The Hunting Ground came out almost four years ago, people. Maybe someone could cue it up for Besty?

Any rule that limits a school’s responsibility to investigate sexual misconduct is willfully blind to the realities of sexual violence generally. Victims are often slow to report. Perpetrators are often repeat offenders. A school which operates under the policy that only officially-reported misconduct is worth checking out creates risk for every student.

She’s shrinking the definition of “sexual harassment.”
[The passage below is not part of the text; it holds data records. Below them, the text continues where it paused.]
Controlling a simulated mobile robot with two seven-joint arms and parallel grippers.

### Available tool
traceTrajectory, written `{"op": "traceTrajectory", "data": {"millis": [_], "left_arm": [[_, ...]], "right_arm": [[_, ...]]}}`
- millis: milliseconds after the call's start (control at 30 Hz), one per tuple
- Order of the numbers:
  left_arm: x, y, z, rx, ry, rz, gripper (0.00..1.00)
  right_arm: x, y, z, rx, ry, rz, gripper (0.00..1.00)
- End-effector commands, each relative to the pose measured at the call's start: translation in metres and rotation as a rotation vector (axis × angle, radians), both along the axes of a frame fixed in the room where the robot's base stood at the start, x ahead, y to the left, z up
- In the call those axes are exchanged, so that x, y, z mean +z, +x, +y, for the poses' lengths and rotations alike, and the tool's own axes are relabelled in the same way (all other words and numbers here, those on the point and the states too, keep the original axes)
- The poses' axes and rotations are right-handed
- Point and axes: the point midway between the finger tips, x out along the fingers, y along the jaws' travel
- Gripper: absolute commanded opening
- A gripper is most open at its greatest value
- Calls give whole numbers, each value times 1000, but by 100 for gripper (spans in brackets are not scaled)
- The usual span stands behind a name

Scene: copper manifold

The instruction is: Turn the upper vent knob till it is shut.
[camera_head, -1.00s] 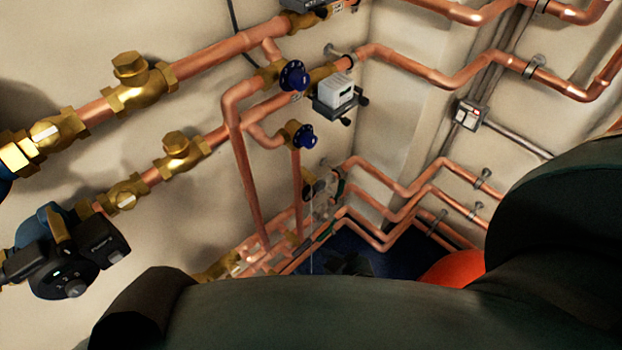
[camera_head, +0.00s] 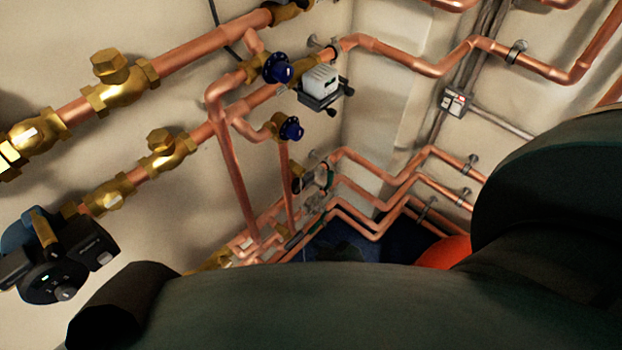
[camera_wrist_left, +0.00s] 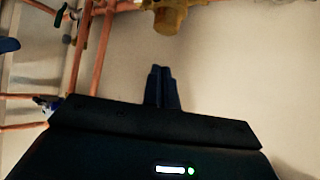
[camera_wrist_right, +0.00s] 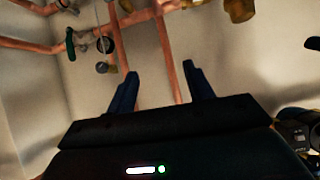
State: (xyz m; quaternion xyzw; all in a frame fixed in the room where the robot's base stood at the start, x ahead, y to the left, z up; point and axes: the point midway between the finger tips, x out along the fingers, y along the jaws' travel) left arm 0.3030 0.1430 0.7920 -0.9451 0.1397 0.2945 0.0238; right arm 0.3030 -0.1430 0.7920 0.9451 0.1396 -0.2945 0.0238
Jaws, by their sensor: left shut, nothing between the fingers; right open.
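Two blue round knobs sit on brass valves on the copper pipes in the head view. The upper vent knob (camera_head: 277,67) is on the higher branch, and the lower knob (camera_head: 291,128) is below it. No gripper touches either knob in the head view. My left gripper (camera_wrist_left: 161,70) has its fingers together in the left wrist view, with nothing between them, in front of the bare wall below a brass fitting. My right gripper (camera_wrist_right: 160,70) has its fingers spread apart and empty in the right wrist view, with copper pipes behind them. Whether the upper knob is open or shut cannot be told.
A white-and-grey meter box (camera_head: 322,86) sits just right of the knobs. Brass valves (camera_head: 122,84) and a black-and-blue pump (camera_head: 62,262) are at left. Copper pipes (camera_head: 400,62) run along the right wall. My dark arm covers the lower part of the head view.

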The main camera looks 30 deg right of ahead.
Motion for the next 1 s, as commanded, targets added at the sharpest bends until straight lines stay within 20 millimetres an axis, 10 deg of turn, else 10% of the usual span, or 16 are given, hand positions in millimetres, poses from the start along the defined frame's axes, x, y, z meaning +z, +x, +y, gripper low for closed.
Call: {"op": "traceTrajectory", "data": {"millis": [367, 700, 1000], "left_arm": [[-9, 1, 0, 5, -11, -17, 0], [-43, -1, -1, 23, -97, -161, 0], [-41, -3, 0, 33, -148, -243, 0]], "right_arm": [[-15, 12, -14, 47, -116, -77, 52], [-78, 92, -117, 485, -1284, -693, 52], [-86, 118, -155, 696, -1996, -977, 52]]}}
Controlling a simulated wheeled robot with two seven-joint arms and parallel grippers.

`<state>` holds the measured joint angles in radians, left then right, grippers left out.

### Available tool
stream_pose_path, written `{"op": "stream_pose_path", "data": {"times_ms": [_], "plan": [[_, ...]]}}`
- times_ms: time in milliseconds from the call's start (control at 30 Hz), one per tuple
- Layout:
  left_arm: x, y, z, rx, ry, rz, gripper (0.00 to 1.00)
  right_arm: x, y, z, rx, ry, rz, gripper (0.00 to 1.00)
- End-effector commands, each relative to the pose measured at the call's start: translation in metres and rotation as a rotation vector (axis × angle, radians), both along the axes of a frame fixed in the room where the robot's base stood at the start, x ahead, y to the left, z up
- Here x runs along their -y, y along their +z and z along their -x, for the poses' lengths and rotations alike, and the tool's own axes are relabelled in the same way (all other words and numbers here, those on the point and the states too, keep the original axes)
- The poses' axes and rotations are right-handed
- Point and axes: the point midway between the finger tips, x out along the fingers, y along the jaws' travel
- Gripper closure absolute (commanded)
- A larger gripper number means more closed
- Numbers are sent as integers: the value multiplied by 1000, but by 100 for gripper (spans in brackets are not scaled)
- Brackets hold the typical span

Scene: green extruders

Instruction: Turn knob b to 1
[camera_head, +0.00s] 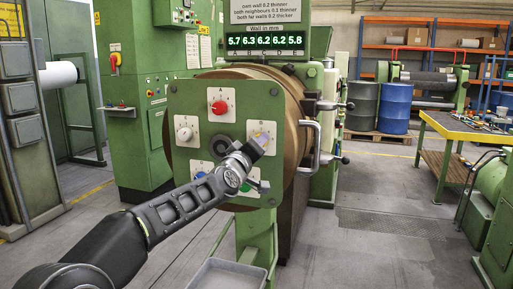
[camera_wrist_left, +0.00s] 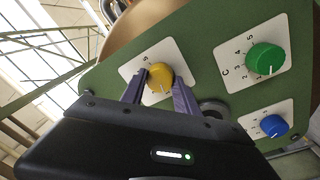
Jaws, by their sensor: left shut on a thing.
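The green square panel (camera_head: 190,100) carries several coloured knobs on white plates. My left gripper (camera_head: 257,147) is at the yellow knob (camera_head: 263,136) on the panel's right side. In the left wrist view, the gripper's fingers (camera_wrist_left: 160,84) are shut on the sides of the yellow knob (camera_wrist_left: 160,73), and its white pointer mark faces toward the gripper. The plate's letter is not readable. The green knob (camera_wrist_left: 266,59), on a plate lettered C, and the blue knob (camera_wrist_left: 274,126) are beside it. The red knob (camera_head: 219,107) is at the top under A. My right gripper is out of view.
A display (camera_head: 265,42) reads 5.7, 6.3, 6.2, 6.2, 5.8 over A to E. A white knob (camera_head: 184,134) is at the panel's left. A metal handle (camera_head: 312,147) stands at the right of the panel. A grey tray (camera_head: 228,275) is below.

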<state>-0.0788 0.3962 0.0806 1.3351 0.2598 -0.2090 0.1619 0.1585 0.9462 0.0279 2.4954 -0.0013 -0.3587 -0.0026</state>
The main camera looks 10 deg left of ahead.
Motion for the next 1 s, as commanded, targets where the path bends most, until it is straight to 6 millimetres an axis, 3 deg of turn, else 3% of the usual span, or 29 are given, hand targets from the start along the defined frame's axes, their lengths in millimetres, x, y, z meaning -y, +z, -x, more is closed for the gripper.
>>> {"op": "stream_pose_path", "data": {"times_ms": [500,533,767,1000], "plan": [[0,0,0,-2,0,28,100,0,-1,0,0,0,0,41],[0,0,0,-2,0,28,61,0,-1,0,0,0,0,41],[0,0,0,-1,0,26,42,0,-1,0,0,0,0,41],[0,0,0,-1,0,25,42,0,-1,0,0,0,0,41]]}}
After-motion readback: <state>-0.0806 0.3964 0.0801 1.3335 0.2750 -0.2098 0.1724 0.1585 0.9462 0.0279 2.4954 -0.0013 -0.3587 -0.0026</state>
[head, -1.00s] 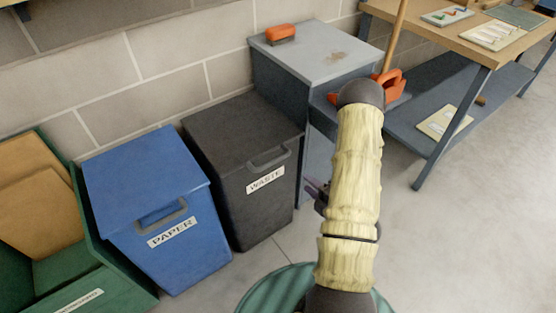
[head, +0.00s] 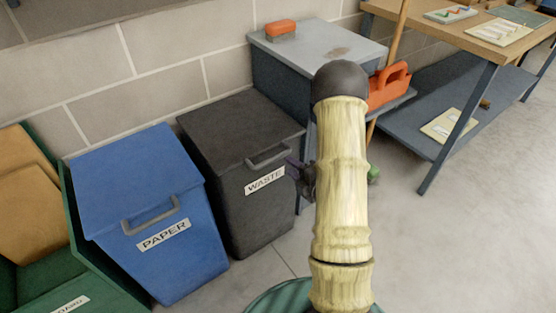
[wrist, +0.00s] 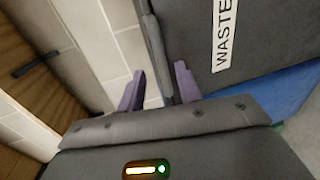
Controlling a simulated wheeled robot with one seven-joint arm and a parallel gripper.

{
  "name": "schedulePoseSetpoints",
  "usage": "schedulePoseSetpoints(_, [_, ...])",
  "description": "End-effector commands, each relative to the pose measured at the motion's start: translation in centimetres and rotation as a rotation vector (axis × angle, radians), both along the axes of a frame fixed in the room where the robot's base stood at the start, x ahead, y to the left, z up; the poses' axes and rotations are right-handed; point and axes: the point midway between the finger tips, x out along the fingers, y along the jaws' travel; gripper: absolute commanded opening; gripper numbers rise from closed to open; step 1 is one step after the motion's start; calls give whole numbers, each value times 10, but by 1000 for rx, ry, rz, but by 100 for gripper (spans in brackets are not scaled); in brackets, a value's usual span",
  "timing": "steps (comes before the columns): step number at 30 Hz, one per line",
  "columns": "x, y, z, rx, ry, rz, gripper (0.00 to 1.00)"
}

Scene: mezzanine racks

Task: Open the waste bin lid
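The waste bin (head: 235,200) is dark grey with a white WASTE label, standing against the wall. Its lid (head: 235,125) is down, with a grey handle (head: 268,157) at the front edge. My gripper (head: 293,172) is just right of the handle, partly hidden by my arm. In the wrist view, the purple fingers of my gripper (wrist: 158,78) are apart. A grey bar, seemingly the handle (wrist: 155,45), lies between their lines, beside the bin front (wrist: 265,45). I cannot tell whether they touch it.
A blue paper bin (head: 140,205) stands close on the left, with a green container (head: 85,245) beyond it. A grey cabinet (head: 320,60) with an orange block is behind. A workbench (head: 455,40) stands right. Open floor (head: 450,240) lies at right.

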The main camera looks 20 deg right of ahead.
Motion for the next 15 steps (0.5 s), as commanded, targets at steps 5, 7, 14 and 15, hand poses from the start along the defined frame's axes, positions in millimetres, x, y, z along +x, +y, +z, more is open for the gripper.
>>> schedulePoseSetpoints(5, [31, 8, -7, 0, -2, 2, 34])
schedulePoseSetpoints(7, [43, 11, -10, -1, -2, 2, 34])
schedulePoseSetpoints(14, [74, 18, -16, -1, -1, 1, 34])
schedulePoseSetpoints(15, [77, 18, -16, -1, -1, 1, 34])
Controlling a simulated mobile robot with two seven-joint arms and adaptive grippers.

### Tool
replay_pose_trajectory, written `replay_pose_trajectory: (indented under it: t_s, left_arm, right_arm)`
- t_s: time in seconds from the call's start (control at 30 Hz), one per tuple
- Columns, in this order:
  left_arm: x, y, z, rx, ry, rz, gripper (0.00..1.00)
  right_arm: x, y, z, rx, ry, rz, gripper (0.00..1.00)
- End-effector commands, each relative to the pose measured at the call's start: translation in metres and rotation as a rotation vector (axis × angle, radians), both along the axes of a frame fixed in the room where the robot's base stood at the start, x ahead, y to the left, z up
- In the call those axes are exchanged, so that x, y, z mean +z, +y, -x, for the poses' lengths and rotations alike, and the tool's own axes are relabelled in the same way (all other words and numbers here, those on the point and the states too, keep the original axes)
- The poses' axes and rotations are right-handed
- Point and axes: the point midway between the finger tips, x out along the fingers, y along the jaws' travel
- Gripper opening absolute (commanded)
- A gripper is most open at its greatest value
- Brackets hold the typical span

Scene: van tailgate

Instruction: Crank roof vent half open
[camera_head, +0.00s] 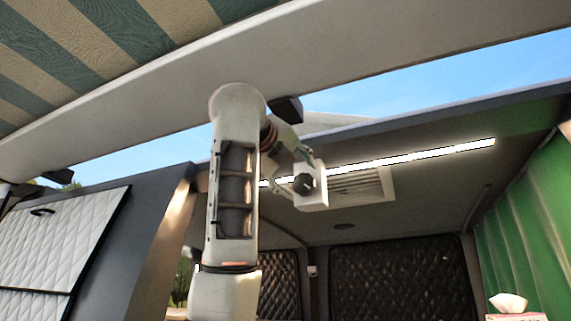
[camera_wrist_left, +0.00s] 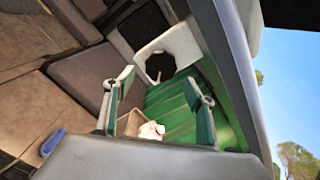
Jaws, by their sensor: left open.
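The roof vent (camera_head: 360,187) shows as a pale slatted grille in the dark ceiling. A white housing with a black round crank knob (camera_head: 303,182) is beside its left end; the knob also shows in the left wrist view (camera_wrist_left: 154,64), on a white plate. My left gripper (camera_head: 296,172) is raised to the ceiling, its fingers spread around the knob's area. In the left wrist view the open fingers (camera_wrist_left: 160,82) point at the knob, with nothing clearly held between them. I cannot tell whether they touch it. My right gripper is not in view.
A bright light strip (camera_head: 430,155) runs along the ceiling close to the vent. The raised tailgate (camera_head: 330,50) hangs overhead in front. A green curtain (camera_head: 530,220) and a tissue box (camera_head: 512,306) are at the right. A quilted panel (camera_head: 50,240) stands at the left.

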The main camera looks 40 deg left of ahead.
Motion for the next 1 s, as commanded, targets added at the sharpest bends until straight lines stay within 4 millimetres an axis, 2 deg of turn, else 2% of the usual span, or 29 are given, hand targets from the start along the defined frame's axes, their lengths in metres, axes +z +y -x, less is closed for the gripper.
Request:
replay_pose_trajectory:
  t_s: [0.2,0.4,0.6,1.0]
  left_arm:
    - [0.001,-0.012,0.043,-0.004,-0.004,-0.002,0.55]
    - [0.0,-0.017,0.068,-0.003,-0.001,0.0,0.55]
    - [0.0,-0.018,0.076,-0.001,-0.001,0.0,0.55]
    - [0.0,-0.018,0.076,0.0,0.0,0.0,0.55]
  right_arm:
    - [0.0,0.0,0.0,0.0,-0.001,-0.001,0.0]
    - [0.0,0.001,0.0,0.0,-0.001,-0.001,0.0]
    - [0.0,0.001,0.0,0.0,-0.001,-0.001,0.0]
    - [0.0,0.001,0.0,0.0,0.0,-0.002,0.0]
Harassment is different from assault, and a nuanced understanding of the relationship between the two predatory behaviors is critical to anyone working in this area. Obama-era guidance defined sexual harassment as “unwelcome conduct of a sexual nature,” which is a broad definition sufficient to encompass the many forms non-criminal sexual misconduct may take.

Betsy’s new rules change things such that sexual harassment is only that misconduct that is “so severe, pervasive and objectively offensive that it denies a person access to the schools education program or activity.”

That’s a huge change.

In other words, harassment will now be fine as long as it doesn’t hurt the victim’s grades. Oh, and it’s not enough that the victim was traumatized. The behavior has to be “objectively offensive.” I couldn’t possibly see any misconduct falling through those gaping cracks.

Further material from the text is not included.